◆ YOUR OBJECTIVE ◆
Please quote every line word for word.

◆ SUPPLIED MATERIAL ◆
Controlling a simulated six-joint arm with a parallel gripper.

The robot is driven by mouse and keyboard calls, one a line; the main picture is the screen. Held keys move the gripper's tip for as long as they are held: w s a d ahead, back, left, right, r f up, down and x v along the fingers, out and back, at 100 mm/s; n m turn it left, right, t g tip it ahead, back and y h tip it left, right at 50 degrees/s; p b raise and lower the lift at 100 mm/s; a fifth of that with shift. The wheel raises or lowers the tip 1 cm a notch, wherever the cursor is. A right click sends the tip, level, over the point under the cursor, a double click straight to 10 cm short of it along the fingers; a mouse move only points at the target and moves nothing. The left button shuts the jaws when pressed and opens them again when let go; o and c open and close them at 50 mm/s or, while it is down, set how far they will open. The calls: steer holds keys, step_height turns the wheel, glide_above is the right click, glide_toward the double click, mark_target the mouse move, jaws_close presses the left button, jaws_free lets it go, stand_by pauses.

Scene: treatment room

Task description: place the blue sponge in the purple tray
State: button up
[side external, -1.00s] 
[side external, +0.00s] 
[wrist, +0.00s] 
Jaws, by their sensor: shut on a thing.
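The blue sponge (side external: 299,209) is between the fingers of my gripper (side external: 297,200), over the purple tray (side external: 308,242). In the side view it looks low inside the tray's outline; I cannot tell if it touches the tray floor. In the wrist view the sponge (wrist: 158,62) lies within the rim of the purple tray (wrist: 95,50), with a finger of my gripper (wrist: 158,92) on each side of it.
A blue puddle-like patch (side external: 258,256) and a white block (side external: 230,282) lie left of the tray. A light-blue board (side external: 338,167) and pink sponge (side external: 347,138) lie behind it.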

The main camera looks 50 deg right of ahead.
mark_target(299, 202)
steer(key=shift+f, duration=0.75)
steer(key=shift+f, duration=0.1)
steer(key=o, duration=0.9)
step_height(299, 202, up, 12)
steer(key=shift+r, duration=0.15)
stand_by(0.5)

◆ TASK SOLUTION ◆
Controlling a simulated six-joint arm with a parallel gripper.

The robot is driven by mouse and keyboard calls, one a line; the main picture is the screen. Held keys move the gripper's tip for as long as they are held: w s a d ahead, back, left, right, r f up, down and x v along the fingers, out and back, at 100 mm/s; n m turn it left, right, t g tip it ahead, back and y h tip it left, right at 50 degrees/s; p b raise and lower the lift at 100 mm/s; a fifth of that with shift. The wheel raises or lowers the tip 1 cm a notch, wherever the cursor is. A right click sends the tip, level, over the point under the cursor, a double click straight to 10 cm short of it along the fingers; a mouse move only points at the target and moves nothing. The left button shuts the jaws when pressed and opens them again when let go; o and c open and close them at 50 mm/s or, while it is down, set how far they will open. The calls: steer holds keys, step_height turns the wheel, glide_above is the right click, glide_toward the double click, mark_target the mouse move, jaws_close presses the left button, jaws_free lets it go, stand_by pauses.

Scene: treatment room

Task description: place the blue sponge in the purple tray
State: button up
[side external, -1.00s] 
[side external, +0.00s] 
[wrist, +0.00s] 
Jaws, by their sensor: shut on a thing.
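The blue sponge (side external: 299,209) is between the fingers of my gripper (side external: 297,200), over the purple tray (side external: 308,242). In the side view it looks low inside the tray's outline; I cannot tell if it touches the tray floor. In the wrist view the sponge (wrist: 158,62) lies within the rim of the purple tray (wrist: 95,50), with a finger of my gripper (wrist: 158,92) on each side of it.
A blue puddle-like patch (side external: 258,256) and a white block (side external: 230,282) lie left of the tray. A light-blue board (side external: 338,167) and pink sponge (side external: 347,138) lie behind it.

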The main camera looks 50 deg right of ahead.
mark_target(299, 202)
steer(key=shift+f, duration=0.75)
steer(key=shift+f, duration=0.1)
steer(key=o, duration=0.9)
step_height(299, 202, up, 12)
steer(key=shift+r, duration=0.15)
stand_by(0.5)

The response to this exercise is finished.